WHAT TO PRODUCE
Tally up how many lines in the listing below contain the string "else", and give only the total.

LISTED ENTRIES
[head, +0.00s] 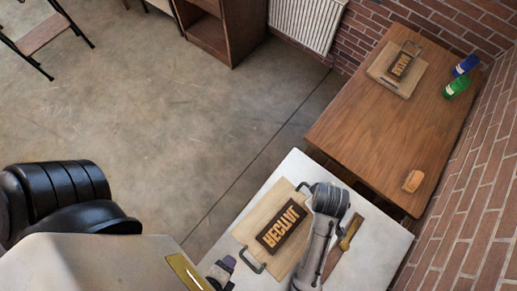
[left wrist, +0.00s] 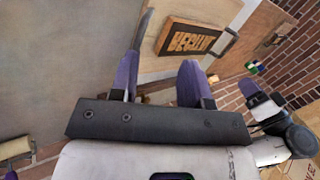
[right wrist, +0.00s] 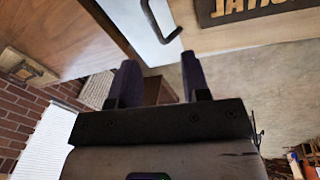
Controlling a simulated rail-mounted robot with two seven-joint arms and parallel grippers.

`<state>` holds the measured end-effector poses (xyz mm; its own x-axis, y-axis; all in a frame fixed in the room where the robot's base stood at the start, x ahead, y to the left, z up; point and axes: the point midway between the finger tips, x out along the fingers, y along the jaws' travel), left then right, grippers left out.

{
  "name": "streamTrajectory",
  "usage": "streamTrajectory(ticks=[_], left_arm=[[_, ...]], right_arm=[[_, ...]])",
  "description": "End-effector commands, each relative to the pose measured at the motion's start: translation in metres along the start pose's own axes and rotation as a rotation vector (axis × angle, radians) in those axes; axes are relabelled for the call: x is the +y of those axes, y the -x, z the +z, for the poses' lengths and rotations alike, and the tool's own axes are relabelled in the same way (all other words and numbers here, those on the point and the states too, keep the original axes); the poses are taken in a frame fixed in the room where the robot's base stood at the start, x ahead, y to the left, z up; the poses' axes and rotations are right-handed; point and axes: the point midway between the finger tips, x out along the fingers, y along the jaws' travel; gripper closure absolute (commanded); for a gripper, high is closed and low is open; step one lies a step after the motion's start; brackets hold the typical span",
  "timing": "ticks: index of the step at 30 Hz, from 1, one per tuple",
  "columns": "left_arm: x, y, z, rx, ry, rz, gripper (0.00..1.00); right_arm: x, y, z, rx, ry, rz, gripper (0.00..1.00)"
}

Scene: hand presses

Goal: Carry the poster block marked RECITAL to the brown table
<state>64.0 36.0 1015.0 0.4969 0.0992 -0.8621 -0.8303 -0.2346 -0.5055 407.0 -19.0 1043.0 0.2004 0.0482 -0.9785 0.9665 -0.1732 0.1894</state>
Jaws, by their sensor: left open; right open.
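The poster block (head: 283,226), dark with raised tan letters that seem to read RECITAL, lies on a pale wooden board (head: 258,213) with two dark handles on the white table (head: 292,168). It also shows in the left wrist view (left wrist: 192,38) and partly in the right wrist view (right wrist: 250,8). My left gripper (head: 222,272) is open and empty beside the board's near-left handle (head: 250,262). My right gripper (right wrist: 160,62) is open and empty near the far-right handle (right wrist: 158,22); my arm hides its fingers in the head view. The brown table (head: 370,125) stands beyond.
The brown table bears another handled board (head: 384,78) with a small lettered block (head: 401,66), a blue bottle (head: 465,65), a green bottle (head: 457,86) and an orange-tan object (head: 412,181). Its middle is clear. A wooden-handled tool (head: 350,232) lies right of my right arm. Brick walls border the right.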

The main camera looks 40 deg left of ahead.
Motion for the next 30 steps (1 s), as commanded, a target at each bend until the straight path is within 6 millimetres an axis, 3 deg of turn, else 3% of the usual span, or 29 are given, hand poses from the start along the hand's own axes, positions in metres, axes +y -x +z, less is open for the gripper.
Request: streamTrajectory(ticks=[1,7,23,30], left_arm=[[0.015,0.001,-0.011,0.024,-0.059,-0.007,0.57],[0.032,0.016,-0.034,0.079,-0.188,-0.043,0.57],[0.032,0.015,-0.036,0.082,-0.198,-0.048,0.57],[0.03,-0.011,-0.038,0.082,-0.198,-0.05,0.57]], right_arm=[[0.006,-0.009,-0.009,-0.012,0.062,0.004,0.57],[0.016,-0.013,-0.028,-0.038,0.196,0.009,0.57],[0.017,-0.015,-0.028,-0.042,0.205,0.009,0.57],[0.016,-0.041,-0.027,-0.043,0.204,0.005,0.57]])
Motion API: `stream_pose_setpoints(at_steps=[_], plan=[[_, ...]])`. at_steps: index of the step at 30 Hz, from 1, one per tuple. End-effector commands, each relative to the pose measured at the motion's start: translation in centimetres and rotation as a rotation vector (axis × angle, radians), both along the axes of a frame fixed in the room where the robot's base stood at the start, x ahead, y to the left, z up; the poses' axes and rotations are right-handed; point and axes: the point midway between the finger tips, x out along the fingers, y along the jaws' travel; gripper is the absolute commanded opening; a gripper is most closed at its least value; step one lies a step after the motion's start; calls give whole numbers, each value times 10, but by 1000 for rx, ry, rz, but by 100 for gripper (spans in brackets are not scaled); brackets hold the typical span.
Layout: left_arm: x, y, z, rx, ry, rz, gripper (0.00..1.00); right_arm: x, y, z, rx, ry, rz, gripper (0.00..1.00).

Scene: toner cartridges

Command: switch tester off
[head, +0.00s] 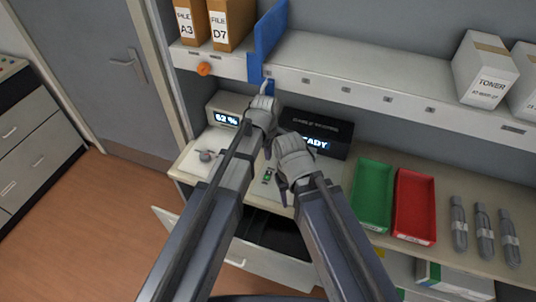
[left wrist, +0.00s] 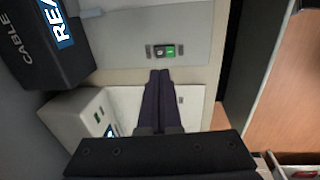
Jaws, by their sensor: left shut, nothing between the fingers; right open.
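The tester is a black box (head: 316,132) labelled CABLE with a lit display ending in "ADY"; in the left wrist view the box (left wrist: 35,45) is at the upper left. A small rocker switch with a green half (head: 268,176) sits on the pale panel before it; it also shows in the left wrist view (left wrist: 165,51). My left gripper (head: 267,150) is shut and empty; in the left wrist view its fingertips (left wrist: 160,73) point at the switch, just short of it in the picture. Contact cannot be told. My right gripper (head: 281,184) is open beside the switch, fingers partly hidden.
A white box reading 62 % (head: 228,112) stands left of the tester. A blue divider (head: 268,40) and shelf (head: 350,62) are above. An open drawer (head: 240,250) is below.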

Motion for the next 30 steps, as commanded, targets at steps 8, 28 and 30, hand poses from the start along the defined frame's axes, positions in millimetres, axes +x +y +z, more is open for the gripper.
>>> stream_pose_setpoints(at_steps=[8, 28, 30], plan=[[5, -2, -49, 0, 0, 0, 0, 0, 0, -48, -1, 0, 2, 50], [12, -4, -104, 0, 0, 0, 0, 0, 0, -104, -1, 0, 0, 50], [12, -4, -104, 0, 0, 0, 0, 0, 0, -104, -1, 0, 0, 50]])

* * *

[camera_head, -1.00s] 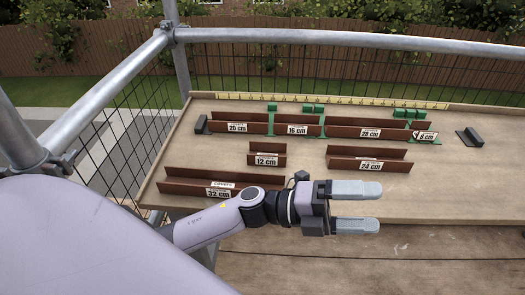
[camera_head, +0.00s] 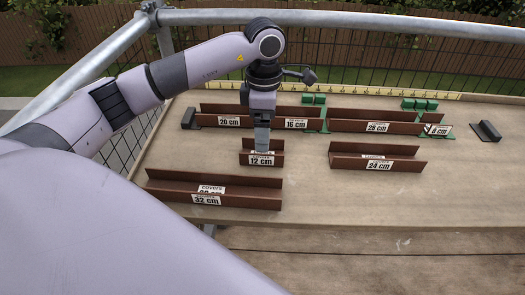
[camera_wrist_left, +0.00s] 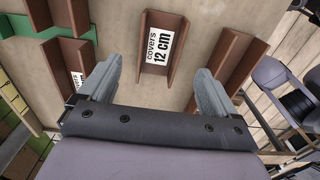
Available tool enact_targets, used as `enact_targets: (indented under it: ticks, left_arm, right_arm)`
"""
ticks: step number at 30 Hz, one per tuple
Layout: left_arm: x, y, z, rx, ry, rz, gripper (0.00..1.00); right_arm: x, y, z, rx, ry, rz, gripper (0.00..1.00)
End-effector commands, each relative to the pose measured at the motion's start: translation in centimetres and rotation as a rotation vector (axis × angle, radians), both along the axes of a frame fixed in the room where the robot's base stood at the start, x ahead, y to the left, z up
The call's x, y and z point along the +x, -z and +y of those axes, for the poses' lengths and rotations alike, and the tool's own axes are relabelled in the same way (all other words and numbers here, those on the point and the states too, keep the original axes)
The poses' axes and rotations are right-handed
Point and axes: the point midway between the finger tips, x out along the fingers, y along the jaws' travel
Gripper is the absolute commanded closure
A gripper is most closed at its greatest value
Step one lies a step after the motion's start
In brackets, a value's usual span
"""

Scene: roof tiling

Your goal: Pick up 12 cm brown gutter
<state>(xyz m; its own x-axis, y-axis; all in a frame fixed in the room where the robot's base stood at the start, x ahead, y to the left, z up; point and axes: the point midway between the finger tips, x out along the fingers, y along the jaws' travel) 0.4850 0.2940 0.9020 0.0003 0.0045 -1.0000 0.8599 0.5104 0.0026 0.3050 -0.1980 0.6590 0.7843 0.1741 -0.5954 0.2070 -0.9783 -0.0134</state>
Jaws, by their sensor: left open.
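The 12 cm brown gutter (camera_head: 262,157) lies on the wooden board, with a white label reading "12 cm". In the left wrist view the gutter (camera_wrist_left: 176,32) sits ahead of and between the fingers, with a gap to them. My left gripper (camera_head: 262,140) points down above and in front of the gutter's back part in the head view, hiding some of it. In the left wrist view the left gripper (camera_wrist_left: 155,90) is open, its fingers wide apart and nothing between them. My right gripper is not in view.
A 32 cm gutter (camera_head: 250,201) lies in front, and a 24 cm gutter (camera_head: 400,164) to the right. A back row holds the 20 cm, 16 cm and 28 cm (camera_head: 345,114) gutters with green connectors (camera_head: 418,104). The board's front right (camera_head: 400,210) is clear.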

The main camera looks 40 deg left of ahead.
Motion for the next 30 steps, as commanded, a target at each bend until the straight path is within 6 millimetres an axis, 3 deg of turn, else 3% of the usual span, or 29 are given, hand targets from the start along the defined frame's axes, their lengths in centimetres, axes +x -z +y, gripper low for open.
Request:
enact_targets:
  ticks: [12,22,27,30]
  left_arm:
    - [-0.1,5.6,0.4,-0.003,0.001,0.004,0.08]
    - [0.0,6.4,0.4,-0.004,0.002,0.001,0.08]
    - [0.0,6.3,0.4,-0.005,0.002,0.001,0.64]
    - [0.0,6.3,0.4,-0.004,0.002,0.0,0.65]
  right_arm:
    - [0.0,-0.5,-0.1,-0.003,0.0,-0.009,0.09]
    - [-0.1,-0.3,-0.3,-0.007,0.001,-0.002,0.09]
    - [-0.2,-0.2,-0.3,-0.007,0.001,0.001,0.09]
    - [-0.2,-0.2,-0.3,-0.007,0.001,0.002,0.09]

FINAL ANSWER
2